Would you return the complete listing below word for word?

*****

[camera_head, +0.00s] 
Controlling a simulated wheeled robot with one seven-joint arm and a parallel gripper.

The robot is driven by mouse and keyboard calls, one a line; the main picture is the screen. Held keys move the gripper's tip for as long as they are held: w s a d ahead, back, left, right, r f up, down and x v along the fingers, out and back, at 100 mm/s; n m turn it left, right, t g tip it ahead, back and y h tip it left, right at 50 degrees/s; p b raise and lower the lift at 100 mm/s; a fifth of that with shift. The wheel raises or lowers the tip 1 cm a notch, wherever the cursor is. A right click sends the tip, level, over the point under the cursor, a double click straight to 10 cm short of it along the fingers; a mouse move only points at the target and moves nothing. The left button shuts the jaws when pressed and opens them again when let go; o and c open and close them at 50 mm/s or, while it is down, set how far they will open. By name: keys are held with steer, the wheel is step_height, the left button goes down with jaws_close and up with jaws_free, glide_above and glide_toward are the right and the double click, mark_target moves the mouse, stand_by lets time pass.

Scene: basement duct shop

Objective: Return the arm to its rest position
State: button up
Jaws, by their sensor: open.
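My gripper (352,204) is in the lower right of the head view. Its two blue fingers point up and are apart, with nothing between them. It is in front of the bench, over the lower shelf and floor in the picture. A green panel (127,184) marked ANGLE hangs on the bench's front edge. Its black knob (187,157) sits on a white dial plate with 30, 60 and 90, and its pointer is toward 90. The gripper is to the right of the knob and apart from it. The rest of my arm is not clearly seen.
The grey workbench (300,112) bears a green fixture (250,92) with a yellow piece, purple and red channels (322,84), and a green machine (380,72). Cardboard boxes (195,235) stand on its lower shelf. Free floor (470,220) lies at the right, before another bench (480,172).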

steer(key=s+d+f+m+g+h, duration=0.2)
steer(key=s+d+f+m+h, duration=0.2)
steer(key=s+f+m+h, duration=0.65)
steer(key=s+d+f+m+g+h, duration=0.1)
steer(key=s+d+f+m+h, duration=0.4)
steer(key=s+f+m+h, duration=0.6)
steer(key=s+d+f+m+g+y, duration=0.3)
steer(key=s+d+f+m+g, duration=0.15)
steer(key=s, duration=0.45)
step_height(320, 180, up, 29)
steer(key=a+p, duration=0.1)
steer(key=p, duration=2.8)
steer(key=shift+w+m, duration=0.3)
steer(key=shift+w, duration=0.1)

*****

*ANSWER:*
[camera_head, +0.00s] 
Controlling a simulated wheeled robot with one seven-joint arm and a parallel gripper.

The robot is driven by mouse and keyboard calls, one a line; the main picture is the screen. Held keys move the gripper's tip for as long as they are held: w s a d ahead, back, left, right, r f up, down and x v along the fingers, out and back, at 100 mm/s; n m turn it left, right, t g tip it ahead, back and y h tip it left, right at 50 degrees/s; p b raise and lower the lift at 100 mm/s; a fifth of that with shift. The wheel raises or lowers the tip 1 cm a notch, wherever the cursor is. A right click sends the tip, level, over the point under the cursor, a double click straight to 10 cm short of it along the fingers; a mouse move only points at the target and moves nothing. The left button shuts the jaws when pressed and opens them again when let go; o and c open and close them at 50 mm/s or, while it is down, set how far they will open. By name: keys are held with steer, the wheel is step_height, the left button goes down with jaws_close and up with jaws_free, glide_above and glide_toward are the right and the double click, mark_target moves the mouse, stand_by lets time pass.

Scene: basement duct shop

Objective: Return the arm to its rest position
State: button up
Jaws, by their sensor: open.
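My gripper (352,204) is in the lower right of the head view. Its two blue fingers point up and are apart, with nothing between them. It is in front of the bench, over the lower shelf and floor in the picture. A green panel (127,184) marked ANGLE hangs on the bench's front edge. Its black knob (187,157) sits on a white dial plate with 30, 60 and 90, and its pointer is toward 90. The gripper is to the right of the knob and apart from it. The rest of my arm is not clearly seen.
The grey workbench (300,112) bears a green fixture (250,92) with a yellow piece, purple and red channels (322,84), and a green machine (380,72). Cardboard boxes (195,235) stand on its lower shelf. Free floor (470,220) lies at the right, before another bench (480,172).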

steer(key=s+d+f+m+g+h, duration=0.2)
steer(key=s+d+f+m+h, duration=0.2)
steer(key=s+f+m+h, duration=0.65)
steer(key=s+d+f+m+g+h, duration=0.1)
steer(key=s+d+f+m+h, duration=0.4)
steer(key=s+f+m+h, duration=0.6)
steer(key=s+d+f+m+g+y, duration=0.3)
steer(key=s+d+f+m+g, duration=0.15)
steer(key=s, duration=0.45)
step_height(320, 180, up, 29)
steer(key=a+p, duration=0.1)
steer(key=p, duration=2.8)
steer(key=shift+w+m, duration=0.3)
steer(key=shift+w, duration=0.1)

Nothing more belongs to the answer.